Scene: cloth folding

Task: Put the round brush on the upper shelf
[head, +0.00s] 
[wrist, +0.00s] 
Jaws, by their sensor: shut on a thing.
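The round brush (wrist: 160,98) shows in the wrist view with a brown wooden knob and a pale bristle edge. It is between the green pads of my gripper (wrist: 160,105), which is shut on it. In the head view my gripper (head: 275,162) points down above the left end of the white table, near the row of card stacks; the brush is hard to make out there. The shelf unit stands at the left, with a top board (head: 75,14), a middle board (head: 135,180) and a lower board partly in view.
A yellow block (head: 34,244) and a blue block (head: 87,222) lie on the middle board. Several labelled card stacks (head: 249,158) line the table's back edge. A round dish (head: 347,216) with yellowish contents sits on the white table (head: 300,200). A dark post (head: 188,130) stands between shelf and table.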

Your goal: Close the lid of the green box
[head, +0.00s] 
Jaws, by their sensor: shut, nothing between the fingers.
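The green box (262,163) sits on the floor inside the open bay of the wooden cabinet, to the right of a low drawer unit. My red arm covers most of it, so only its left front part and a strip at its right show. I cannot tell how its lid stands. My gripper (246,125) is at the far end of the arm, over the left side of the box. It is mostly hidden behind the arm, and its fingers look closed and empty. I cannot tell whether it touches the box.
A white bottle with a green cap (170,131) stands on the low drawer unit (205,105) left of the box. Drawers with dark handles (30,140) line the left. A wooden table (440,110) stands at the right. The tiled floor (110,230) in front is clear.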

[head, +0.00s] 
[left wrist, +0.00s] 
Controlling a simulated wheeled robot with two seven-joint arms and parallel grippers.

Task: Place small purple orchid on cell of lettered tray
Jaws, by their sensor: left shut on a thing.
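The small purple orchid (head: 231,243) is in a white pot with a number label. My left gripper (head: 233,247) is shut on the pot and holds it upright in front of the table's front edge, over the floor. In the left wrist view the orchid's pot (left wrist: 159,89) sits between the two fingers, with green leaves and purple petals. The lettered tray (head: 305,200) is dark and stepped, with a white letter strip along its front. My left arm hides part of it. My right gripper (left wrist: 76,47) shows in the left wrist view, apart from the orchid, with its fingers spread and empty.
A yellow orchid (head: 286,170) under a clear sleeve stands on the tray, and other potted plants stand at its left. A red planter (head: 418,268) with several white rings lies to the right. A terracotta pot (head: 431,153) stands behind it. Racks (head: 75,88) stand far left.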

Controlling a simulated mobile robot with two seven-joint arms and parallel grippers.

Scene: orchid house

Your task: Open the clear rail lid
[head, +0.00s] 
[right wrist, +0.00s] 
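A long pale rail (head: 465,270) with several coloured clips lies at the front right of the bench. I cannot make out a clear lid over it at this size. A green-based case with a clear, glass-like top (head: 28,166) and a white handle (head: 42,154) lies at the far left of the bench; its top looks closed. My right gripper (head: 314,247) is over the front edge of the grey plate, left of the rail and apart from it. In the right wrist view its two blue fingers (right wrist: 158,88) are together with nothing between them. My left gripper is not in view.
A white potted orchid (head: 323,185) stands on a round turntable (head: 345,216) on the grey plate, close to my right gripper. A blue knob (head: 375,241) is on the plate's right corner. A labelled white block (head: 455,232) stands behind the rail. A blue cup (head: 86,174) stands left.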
········
Task instructions :: Copy each line of the data above without altering a single character.

Result of this task ::
Scene: cloth folding

Task: Put the round brush on the upper shelf
[head, +0.00s] 
[wrist, +0.00s] 
Jaws, by their sensor: shut on a thing.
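The round brush (wrist: 160,98) shows in the wrist view with a brown wooden knob and a pale bristle edge. It is between the green pads of my gripper (wrist: 160,105), which is shut on it. In the head view my gripper (head: 275,162) points down above the left end of the white table, near the row of card stacks; the brush is hard to make out there. The shelf unit stands at the left, with a top board (head: 75,14), a middle board (head: 135,180) and a lower board partly in view.
A yellow block (head: 34,244) and a blue block (head: 87,222) lie on the middle board. Several labelled card stacks (head: 249,158) line the table's back edge. A round dish (head: 347,216) with yellowish contents sits on the white table (head: 300,200). A dark post (head: 188,130) stands between shelf and table.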

Your goal: Close the lid of the green box
[head, +0.00s] 
Jaws, by their sensor: shut, nothing between the fingers.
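The green box (262,163) sits on the floor inside the open bay of the wooden cabinet, to the right of a low drawer unit. My red arm covers most of it, so only its left front part and a strip at its right show. I cannot tell how its lid stands. My gripper (246,125) is at the far end of the arm, over the left side of the box. It is mostly hidden behind the arm, and its fingers look closed and empty. I cannot tell whether it touches the box.
A white bottle with a green cap (170,131) stands on the low drawer unit (205,105) left of the box. Drawers with dark handles (30,140) line the left. A wooden table (440,110) stands at the right. The tiled floor (110,230) in front is clear.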

[head, +0.00s] 
[left wrist, +0.00s] 
Controlling a simulated wheeled robot with two seven-joint arms and parallel grippers.

Task: Place small purple orchid on cell of lettered tray
Jaws, by their sensor: left shut on a thing.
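The small purple orchid (head: 231,243) is in a white pot with a number label. My left gripper (head: 233,247) is shut on the pot and holds it upright in front of the table's front edge, over the floor. In the left wrist view the orchid's pot (left wrist: 159,89) sits between the two fingers, with green leaves and purple petals. The lettered tray (head: 305,200) is dark and stepped, with a white letter strip along its front. My left arm hides part of it. My right gripper (left wrist: 76,47) shows in the left wrist view, apart from the orchid, with its fingers spread and empty.
A yellow orchid (head: 286,170) under a clear sleeve stands on the tray, and other potted plants stand at its left. A red planter (head: 418,268) with several white rings lies to the right. A terracotta pot (head: 431,153) stands behind it. Racks (head: 75,88) stand far left.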

Controlling a simulated mobile robot with two seven-joint arms and parallel grippers.

Scene: orchid house

Your task: Open the clear rail lid
[head, +0.00s] 
[right wrist, +0.00s] 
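A long pale rail (head: 465,270) with several coloured clips lies at the front right of the bench. I cannot make out a clear lid over it at this size. A green-based case with a clear, glass-like top (head: 28,166) and a white handle (head: 42,154) lies at the far left of the bench; its top looks closed. My right gripper (head: 314,247) is over the front edge of the grey plate, left of the rail and apart from it. In the right wrist view its two blue fingers (right wrist: 158,88) are together with nothing between them. My left gripper is not in view.
A white potted orchid (head: 323,185) stands on a round turntable (head: 345,216) on the grey plate, close to my right gripper. A blue knob (head: 375,241) is on the plate's right corner. A labelled white block (head: 455,232) stands behind the rail. A blue cup (head: 86,174) stands left.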

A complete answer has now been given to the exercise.